The fast and soft elastic response of thin dielectric elastomers to electric stimulus has established these materials as a paradigm for the development of a technology of low cost, lightweight, high energy density storage, large deformation elastomer actuators (DEAs) and smart materials. These features result in a very significant technology that permits the manufacture of actuators, and smart materials in a wide variety of configurations for applications spanning a wide range of scales. Furthermore, this technology could potentially revolutionize many aspects of consumer devices, energy conservation, and environmental impacts. The present dissertation is concerned with the modeling and simulation of dielectric elastomer materials, two important issues concerning the understanding, and further development of DEAs, and smart materials. First, a thermodynamic analysis is presented to construct the continuum theory of deformable dielectrics.

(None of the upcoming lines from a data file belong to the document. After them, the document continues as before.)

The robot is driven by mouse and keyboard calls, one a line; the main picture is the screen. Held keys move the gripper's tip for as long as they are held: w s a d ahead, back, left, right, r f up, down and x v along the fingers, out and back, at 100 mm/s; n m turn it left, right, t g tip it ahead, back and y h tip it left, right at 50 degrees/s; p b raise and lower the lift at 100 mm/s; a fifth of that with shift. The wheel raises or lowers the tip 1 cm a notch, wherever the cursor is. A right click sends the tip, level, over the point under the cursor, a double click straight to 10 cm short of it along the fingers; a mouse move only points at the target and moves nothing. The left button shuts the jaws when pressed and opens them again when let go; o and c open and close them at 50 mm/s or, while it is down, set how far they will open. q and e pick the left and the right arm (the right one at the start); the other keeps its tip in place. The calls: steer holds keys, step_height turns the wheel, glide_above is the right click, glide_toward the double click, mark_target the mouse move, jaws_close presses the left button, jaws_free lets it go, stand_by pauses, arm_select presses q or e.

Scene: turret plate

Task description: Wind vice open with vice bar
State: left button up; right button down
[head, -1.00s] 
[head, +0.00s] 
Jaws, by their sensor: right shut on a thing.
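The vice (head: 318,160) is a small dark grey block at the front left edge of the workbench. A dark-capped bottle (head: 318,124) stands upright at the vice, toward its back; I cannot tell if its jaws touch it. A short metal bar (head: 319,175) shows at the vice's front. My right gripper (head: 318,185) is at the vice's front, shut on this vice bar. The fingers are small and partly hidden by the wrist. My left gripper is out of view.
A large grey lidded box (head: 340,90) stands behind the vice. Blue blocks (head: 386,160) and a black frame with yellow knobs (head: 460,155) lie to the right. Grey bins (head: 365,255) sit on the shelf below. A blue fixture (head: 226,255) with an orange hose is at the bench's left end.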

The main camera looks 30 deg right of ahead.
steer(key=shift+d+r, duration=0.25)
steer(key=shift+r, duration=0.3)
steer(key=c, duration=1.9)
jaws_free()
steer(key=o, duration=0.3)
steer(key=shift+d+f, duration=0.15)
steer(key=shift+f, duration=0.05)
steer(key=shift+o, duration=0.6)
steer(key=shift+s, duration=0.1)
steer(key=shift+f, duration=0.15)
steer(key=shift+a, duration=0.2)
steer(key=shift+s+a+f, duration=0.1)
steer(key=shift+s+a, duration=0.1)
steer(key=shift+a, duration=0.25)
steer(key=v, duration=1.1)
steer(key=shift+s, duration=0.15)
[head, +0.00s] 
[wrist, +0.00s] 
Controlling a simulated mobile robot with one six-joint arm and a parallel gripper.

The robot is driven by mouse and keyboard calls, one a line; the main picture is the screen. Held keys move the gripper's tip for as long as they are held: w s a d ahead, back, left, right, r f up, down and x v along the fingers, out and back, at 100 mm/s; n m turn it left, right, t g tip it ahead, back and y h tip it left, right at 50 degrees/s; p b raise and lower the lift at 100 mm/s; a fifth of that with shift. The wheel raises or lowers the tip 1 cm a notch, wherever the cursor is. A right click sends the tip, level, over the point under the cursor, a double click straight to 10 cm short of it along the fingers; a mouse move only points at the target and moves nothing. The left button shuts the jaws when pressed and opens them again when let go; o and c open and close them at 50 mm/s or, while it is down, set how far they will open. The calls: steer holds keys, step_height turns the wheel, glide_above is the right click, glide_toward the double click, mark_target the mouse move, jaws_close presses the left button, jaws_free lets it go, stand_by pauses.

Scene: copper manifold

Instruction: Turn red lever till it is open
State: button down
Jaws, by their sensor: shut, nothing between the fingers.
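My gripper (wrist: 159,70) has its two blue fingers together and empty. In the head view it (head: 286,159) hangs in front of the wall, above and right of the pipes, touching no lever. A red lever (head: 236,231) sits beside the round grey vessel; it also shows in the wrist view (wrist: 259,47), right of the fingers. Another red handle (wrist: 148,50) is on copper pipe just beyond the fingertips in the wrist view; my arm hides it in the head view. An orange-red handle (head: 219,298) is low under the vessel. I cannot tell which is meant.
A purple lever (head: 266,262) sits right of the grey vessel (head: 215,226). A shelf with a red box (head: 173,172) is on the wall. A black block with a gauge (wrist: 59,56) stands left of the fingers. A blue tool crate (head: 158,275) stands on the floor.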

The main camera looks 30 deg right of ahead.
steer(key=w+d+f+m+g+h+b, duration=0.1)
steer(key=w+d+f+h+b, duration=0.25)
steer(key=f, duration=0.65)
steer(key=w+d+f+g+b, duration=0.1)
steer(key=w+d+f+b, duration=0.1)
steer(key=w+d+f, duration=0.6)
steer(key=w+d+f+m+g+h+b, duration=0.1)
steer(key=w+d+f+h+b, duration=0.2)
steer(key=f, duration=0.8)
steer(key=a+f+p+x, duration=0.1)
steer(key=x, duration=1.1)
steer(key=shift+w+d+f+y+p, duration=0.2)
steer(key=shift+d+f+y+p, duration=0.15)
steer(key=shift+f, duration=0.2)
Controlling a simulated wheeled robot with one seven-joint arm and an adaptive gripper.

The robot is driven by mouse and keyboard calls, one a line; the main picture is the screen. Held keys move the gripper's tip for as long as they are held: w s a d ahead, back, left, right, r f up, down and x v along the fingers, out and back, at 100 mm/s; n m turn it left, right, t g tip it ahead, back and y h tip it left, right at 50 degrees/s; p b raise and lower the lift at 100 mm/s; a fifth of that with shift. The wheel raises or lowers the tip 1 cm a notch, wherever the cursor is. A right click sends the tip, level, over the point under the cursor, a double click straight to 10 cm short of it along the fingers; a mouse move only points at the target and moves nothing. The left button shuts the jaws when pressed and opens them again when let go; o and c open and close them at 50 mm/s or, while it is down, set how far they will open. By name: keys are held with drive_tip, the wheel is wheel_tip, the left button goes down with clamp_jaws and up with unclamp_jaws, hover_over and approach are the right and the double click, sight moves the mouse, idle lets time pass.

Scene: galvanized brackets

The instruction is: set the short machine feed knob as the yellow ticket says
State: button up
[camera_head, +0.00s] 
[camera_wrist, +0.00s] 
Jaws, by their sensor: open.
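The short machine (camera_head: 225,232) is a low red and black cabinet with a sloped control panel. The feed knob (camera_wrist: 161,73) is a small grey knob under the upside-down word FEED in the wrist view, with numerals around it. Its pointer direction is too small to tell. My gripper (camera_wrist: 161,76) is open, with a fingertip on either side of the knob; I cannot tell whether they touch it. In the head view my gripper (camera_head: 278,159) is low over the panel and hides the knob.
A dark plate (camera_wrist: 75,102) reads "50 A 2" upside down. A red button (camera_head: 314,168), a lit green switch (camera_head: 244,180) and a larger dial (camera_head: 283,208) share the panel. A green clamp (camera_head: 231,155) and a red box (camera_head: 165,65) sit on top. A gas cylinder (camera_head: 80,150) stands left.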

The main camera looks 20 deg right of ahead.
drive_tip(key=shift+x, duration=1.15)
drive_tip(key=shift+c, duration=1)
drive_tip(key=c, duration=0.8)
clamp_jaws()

This theory is general in the sense that it is valid for conservative/ non-conservative materials, and encompasses different material types, i.e. piezoelectric, dielectric, or electrostrictive. Moreover, the constitutive response of the materials to combined electromechanical loading is left to be determined by experiments. Next, the methods of statistical mechanics are utilized to model the hierarchical, and statistical, features of the different material scales present in the structure of dielectric elastomers. In this manner, models for the deformation dependent permittivity and elastic stiffening of dielectric elastomers are constructed. It is found that both of these material features, prominent and concurrent in some dielectric elastomers subject to large levels of deformation, have very important implications in the electromechanical stability, dielectric breakdown and fracture of DEAs.

Finally, the continuum theory of solid dielectrics is used to construct a rigorous finite element method for the simulation of quasi-incompressible dielectric elastomers subject to combined non-uniform electromechanical loading, and high levels of electric field and deformation. This method is intended to assist in the assessment of performance and electromechanical integrity of DEAs and smart materials. The constitutive laws described above, including the deformation dependent permittivity and elastic stiffening of dielectric elastomers, form part of the material library. Some model problems for DEAs are solved to demonstrate the ability of the finite element method code to correctly evaluate the effects of material and geometric non-linearities for a given material constitutive law.